Bow, hopelessly in love with Rogers, follows him to France as a volunteer ambulance driver. While on furlough, she sees him with a Parisian hooker while he on the other hand is too drunk to recognize his old pal. In the best scene of the movie, Bow hustles him out of the bar just ahead of the MPs and takes him to a hotel room where he's too drunk to perform. As he sleeps it off, she sees a locket with the other woman's picture and finally realizes the truth about his feelings.
Victor Fleming, who directed Bow in two movies and who would go on to direct Gone With The Wind and The Wizard Of Oz, compared her talent to "a great violin; touch her, and she answered with genius."
Watching her in Wings (then in It and everything else I could get my hands on), I saw the same thing in Clara Bow that others saw in her at the time, that when she's on the screen, you simply can't take your eyes off her.
It's not that she was the most beautiful woman of the era; to be honest, she often wasn't even the most beautiful woman in whichever movie I was watching. But she had what all the great stars had, a quality that attracts attention no matter what else is happening on screen and an ability to make us root for her no matter what part she's playing.
Maybe in Bow's case that quality had something to do with the odds she had to overcome to succeed, both on-screen and off. Although she usually played a bubbly modern woman who knew just what she wanted, there was often (as there is in Wings) a vulnerability and pathos just below the surface. That contradiction—fighting for what she wanted when she's secretly afraid to—is called courage and that courage gives her characters a humanity her audience could relate to.

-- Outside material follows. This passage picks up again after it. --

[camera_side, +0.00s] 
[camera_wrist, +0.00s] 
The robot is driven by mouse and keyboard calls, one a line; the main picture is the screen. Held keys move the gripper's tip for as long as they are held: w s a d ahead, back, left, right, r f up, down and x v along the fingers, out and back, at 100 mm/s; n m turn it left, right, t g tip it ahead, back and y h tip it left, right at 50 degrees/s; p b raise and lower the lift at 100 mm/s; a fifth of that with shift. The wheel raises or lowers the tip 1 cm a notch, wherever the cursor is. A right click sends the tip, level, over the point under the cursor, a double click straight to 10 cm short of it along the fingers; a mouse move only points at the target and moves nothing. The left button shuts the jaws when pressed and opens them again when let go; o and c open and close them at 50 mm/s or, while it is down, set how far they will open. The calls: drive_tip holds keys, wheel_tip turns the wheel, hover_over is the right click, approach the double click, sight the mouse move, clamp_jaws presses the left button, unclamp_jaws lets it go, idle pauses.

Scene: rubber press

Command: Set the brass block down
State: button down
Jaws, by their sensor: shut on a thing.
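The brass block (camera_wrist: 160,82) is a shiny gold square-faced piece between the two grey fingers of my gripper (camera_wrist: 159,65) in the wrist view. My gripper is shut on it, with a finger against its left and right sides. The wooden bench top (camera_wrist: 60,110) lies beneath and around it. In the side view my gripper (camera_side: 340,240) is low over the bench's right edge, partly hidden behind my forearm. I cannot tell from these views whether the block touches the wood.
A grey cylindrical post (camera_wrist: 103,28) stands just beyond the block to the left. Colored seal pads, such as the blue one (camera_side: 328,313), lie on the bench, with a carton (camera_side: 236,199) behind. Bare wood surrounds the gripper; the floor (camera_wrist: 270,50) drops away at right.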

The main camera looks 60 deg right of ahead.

In what I suppose you could describe as proto-Method acting, Bow added depth to her characters by drawing on emotional memories of her horrific Brooklyn childhood—her mother was a mentally-ill prostitute who routinely assaulted Bow before finally trying to kill her; her father abandoned Bow at birth only to return when she was a teenager and rape her.
Those who worked with Bow said that whenever a scene called for tears, she would have someone play "Rock-A-Bye Baby" and real tears flowed. Given her childhood, I can only imagine what the song meant to her.
"All the time the flapper is laughing and dancing," she once said, "there's a feeling of tragedy underneath. She's unhappy and disillusioned, and that's what people sense. That's what makes her different."
I think Bow was describing herself.
Wings was a huge hit and won two Oscars, for best picture and for "engineering effects." In 1997, it was included in the National Film Registry.
Although she was one of the most popular actresses of her day, Bow was out of the movies within six years. Producer B.P. Schulberg of Paramount Studios shoved Bow into an interchangeable series of underwritten flapper and shopgirl parts then handled her transition to sound carelessly—MGM gave Greta Garbo two years to prepare for her first sound picture; Paramount gave Bow two weeks. Even though her Brooklyn accent was fine for the parts she played, Bow developed an odd phobia that left her terrified of the microphones that recorded her voice which led to numerous production delays.
In addition, Bow was a favorite target of the gossip columnists, particularly after she sued her personal secretary for embezzlement. Although she won the suit, the details of Bow's private life that emerged from the trial were scandalous and turned the public against her.
Schulberg took to calling her "Crisis-a-day-Clara" and dropped her from her contract when, exhausted from overwork and savage publicity, she suffered a nervous breakdown.
Bow made a brief comeback in 1932 for Fox and though both movies, Call Her Savage and Hoop-La, were critical and commercial successes, Bow was worn out from years in the public eye. She retired from acting at the age of 28, never to return to the screen.
"A sex symbol is a heavy load to carry," she later wrote, "when you're tired, hurt and bewildered."
At the time and for years after, Bow's notoriety obscured her talent. But she was, as F. Scott Fitzgerald put it, "the real thing," and the more I see of her work, the more I am convinced she was one of the greatest actresses of the Silent Era.
In addition, I would say that more than with any other performer or picture so far, watching movies for this blog has completely altered my perception of Clara Bow. When I began writing, I saw her as the empty-headed glamour girl the gossip columnists of the time so gleefully tore into. Watching her movies, I realized she was actually something quite special.
It's a measure of the lasting damage celebrity gossip can do when we so casually tar someone with the brush of scandal. The tabloids of Bow's day recycled their rumors, sold their papers, wrapped fish in them the next day and moved on. But the perception they created has lingered now for eighty years.